Bottom line you shouldn't get married if thats the case. You need to be able to relate to girls, only way is by interacting with them. Know what is accepted by them is a long process that you must experience, not very thing can be given to you via a book.


--- Quote ---Part C: If it would be a right thing to do at all, what would be the right approach to that type of girl who is religious herself? Anyway why can't one become friends with a girl I am not even talking about g/f just friends. I am completely lost can anyone explain it to me please I wanna hear your opinions, thanks. 

--- End quote ---

You can use a proxy, that is acceptable to be introduced to a girl. And if you feel more comfortable then have your friendship via a proxy. But you should find that is not needed once you have develop the social skills for the interaction.

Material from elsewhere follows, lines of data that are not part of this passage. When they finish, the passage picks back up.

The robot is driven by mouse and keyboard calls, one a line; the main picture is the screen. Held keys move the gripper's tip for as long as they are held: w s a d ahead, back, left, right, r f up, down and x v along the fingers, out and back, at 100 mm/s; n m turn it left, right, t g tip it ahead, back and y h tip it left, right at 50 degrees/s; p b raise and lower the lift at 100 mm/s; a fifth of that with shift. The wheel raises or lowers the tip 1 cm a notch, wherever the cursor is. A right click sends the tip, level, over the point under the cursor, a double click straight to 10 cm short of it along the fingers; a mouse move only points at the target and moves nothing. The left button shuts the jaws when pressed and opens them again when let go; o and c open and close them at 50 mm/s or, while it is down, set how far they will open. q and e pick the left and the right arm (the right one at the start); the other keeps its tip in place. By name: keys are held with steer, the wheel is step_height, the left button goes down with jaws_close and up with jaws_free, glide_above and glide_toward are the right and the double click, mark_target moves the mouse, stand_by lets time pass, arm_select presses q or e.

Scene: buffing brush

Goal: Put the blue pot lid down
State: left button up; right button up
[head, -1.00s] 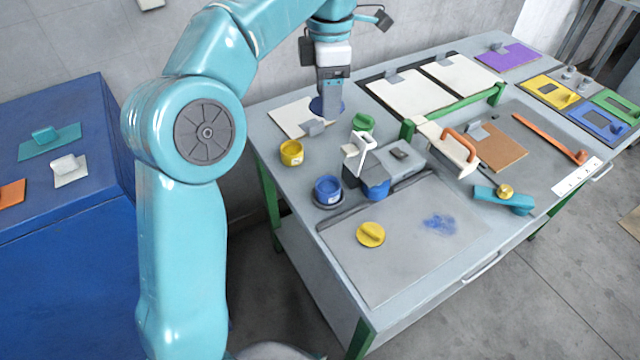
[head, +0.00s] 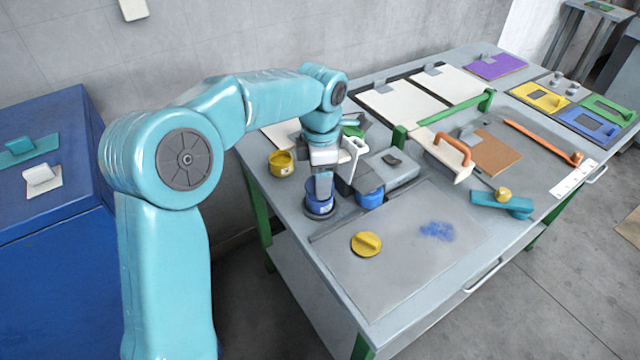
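My left gripper (head: 320,204) points straight down at the blue pot (head: 319,212), which stands on a dark round base near the table's left edge. Its narrow fingers are close together at the top of the pot, on the blue pot lid (head: 312,200). The fingers hide much of the lid, and lid and pot are the same blue, so whether the lid is fully seated is hard to tell. My right gripper is out of view.
A yellow lid (head: 366,244) lies on the grey mat (head: 400,275), which is otherwise mostly clear.

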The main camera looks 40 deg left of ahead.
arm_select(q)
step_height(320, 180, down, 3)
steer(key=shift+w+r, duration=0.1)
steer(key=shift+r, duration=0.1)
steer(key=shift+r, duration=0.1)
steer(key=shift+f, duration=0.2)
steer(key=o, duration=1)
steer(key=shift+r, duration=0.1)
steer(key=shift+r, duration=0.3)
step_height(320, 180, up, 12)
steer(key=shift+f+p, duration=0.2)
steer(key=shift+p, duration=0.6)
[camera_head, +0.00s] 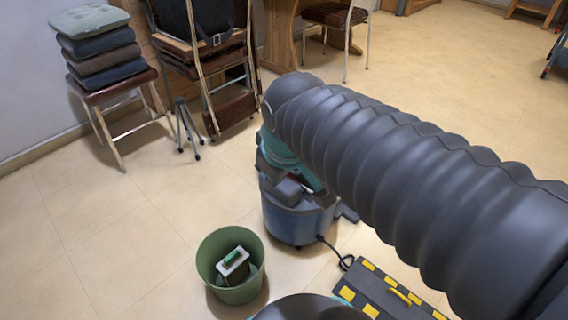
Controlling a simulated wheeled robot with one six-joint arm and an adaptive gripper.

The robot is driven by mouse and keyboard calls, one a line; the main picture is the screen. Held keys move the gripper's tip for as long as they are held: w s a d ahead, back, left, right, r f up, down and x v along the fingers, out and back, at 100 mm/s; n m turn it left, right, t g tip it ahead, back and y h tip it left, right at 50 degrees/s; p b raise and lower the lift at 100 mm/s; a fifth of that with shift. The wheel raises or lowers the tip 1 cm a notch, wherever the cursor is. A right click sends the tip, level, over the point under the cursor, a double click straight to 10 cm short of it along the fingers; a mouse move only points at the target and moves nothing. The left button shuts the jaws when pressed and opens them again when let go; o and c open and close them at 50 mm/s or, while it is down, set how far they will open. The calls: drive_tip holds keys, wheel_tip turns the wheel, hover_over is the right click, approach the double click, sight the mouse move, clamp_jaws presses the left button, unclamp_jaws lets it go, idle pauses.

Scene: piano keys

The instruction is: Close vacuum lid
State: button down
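The vacuum (296,222) stands on the floor near the middle, with a rounded blue-grey body. Its top is partly covered by dark grey and teal parts (290,188), so I cannot tell whether the lid is open or shut. My arm (400,170), in a dark ribbed sleeve, reaches from the lower right to just above and behind the vacuum. The arm's end turns down at the vacuum's top. I cannot clearly separate my gripper from the parts there. Its fingers, and any contact with the lid, cannot be made out.
A green bucket (226,292) holding a small white and green object stands left of the vacuum. A stool with stacked cushions (97,50) and folded chairs (212,60) stand behind. The left floor is clear.

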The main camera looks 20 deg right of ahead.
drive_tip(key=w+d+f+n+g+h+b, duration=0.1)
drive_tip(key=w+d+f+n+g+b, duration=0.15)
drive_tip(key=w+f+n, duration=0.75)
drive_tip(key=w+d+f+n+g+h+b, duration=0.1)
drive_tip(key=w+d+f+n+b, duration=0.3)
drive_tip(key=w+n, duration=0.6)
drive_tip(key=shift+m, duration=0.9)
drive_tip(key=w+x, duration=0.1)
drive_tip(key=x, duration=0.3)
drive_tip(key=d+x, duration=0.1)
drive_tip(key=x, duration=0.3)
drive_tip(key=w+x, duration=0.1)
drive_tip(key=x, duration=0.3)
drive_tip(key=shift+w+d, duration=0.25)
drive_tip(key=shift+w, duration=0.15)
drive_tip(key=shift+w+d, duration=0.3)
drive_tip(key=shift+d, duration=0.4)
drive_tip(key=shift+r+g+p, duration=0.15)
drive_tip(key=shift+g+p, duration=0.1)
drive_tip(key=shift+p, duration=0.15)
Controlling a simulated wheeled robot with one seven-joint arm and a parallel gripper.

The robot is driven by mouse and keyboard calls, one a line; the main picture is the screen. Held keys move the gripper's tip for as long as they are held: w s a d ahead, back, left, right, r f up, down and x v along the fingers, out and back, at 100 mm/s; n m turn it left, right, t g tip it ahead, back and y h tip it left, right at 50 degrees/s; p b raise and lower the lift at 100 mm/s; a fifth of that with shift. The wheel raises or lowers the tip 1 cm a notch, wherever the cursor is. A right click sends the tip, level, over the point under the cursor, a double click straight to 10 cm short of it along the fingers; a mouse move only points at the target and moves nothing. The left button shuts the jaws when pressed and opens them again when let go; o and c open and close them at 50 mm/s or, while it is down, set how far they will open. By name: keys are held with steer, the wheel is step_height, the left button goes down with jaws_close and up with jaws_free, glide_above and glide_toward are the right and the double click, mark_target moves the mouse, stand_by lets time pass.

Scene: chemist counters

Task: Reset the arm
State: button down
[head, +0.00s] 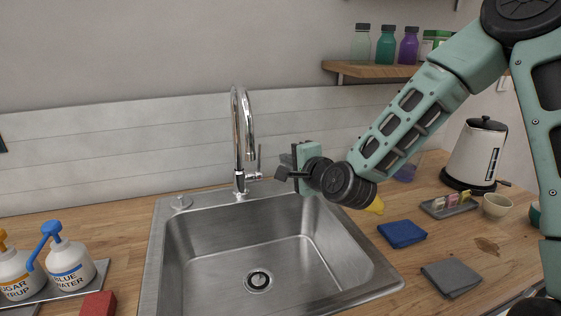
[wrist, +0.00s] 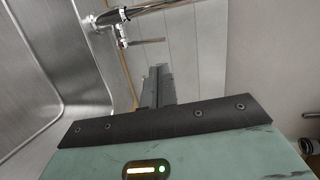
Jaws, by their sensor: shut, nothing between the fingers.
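My arm comes in from the right in the head view and reaches over the sink. My gripper (head: 283,173) is just right of the faucet's base, above the back right part of the sink. Its dark fingers point left. In the wrist view my gripper (wrist: 158,72) shows its two fingers pressed together with nothing between them. The faucet (head: 240,150) stands behind the basin, with its lever close to the gripper; it also shows at the top of the wrist view (wrist: 110,18). I cannot tell whether they touch.
The steel sink (head: 165,270) is empty. Pump bottles (head: 70,262) and a red block (head: 98,303) are at the left. Blue cloth (head: 402,234), grey cloth (head: 452,277), a small tray (head: 449,206), cup (head: 497,205) and kettle (head: 475,155) are at the right. A shelf (head: 372,71) holds bottles above.

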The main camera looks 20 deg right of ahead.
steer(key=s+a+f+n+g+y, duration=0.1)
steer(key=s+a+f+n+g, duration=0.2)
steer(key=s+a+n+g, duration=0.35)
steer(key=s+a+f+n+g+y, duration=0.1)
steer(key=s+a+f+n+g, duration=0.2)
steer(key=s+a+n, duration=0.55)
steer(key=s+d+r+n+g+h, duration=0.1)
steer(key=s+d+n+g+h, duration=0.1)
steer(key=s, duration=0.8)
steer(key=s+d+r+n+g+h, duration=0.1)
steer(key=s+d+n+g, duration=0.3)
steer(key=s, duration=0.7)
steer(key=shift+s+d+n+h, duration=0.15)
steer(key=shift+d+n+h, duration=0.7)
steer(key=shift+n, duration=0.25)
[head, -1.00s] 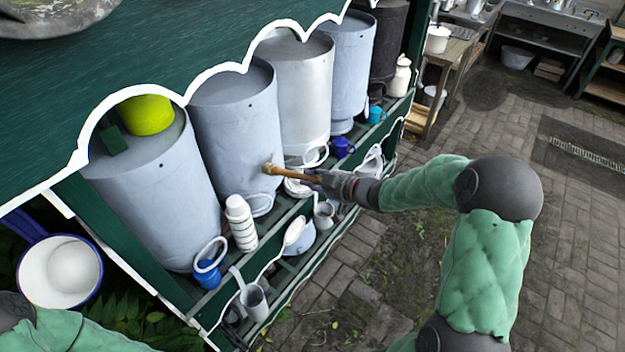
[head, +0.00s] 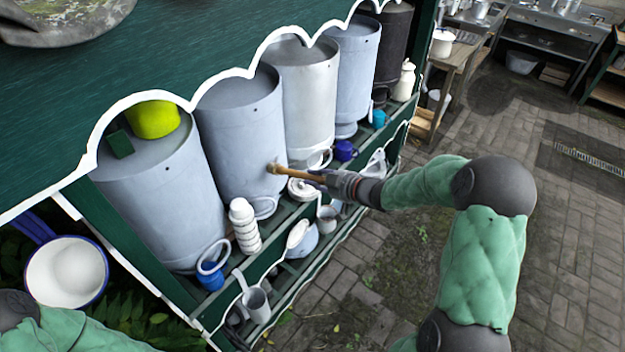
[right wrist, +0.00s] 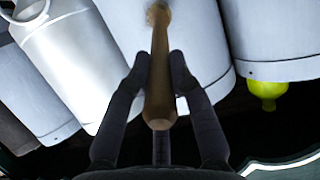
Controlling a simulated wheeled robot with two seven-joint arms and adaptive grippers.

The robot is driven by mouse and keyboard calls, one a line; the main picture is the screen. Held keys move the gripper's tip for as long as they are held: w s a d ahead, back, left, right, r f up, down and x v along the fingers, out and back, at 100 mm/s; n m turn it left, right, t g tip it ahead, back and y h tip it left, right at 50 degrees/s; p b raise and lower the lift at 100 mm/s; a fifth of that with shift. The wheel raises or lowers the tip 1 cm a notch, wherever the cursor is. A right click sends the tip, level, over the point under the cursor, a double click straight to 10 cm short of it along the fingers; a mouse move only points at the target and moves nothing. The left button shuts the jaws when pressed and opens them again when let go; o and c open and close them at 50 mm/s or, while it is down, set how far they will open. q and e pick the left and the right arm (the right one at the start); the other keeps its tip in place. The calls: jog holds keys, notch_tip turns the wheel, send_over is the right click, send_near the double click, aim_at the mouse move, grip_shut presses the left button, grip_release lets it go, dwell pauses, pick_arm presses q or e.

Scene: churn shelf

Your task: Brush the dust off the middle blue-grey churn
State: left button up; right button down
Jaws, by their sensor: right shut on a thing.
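The middle blue-grey churn (head: 238,140) stands upright on the green shelf, second from the left, between another blue-grey churn (head: 165,195) and a paler silver one (head: 303,95). My right gripper (head: 335,182) is shut on the wooden handle of a brush (head: 297,173). The brush head is at the lower right of the middle churn's wall and appears to touch it. In the right wrist view the handle (right wrist: 160,75) stands between my fingers (right wrist: 162,65), its far end against the churn (right wrist: 195,30). I cannot make out dust on it. My left gripper is out of view.
A green scalloped awning edge (head: 180,90) overhangs the churns. A stacked white container (head: 244,225), a blue mug (head: 344,150), and several ladles and cups crowd the shelf's front. A yellow-green pot (head: 153,119) sits on the leftmost churn. Paving at right is open.

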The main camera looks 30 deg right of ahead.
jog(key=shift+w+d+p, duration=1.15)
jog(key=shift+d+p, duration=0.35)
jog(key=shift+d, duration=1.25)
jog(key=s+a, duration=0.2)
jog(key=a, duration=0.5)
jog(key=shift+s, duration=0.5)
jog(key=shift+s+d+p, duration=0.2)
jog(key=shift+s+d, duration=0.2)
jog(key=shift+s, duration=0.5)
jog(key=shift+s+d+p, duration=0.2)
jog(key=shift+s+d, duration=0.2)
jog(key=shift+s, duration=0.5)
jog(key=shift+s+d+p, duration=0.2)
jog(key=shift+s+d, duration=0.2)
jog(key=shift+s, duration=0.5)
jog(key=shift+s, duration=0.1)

Basically thats what I think is lacking just the correct social skills.

Tzvi Ben Roshel1:
You should limit closed interactions with girls. If your sitting in a group okay, or if you are trying to find a Shidduh (going out on a date), then you have to talk and try to get to know each other to see if she's for you. But their isn't really "just a friendship" between guys and girls. Dont let the yetzer fool you and say its just talking, + the Rabbis in Pirki Avot say that anyone who talks excessivly with a female will inherit Gehinnom, and that was talking about one's wife, how much more soo someone who isn't your wife.

jdl4ever:
Tzvi is presenting the Haredi opinion, that you can't even speak to a girl unless you are dating her.  I think it's far too an extreme opinion without any Torah basis.  Some of these people actually cross the street if a woman is walking on the same side as they are.   It's like they're afraid of women :D

Tzvi Ben Roshel1:

--- Quote from: jdl4ever on March 09, 2008, 12:53:17 AM ---Tzvi is presenting the Haredi opinion, that you can't even speak to a girl unless you are dating her.  I think it's far too an extreme opinion without any Torah basis.  Some of these people actually cross the street if a woman is walking on the same side as they are.   It's like they're afraid of women :D

--- End quote ---

Its not the Haredi opinion as you claim. I can look up Shulhan Aruch and other Halacha (which is much strickter belive me), also why do you have to resort to making fun of people who are stricter then us, if you cant be on their level then at least dont make fun of them.
 And if someone does do that its not because their afraid of women its because they are afraid of G-d and of sinning, we should only at least strive to be on their level and not even more soo resort to making fun. I remember some saying where is it more dangerous to walk behind a lion then a women.

Tina Greco - Melbourne:
Women are not to be feared. Just respected.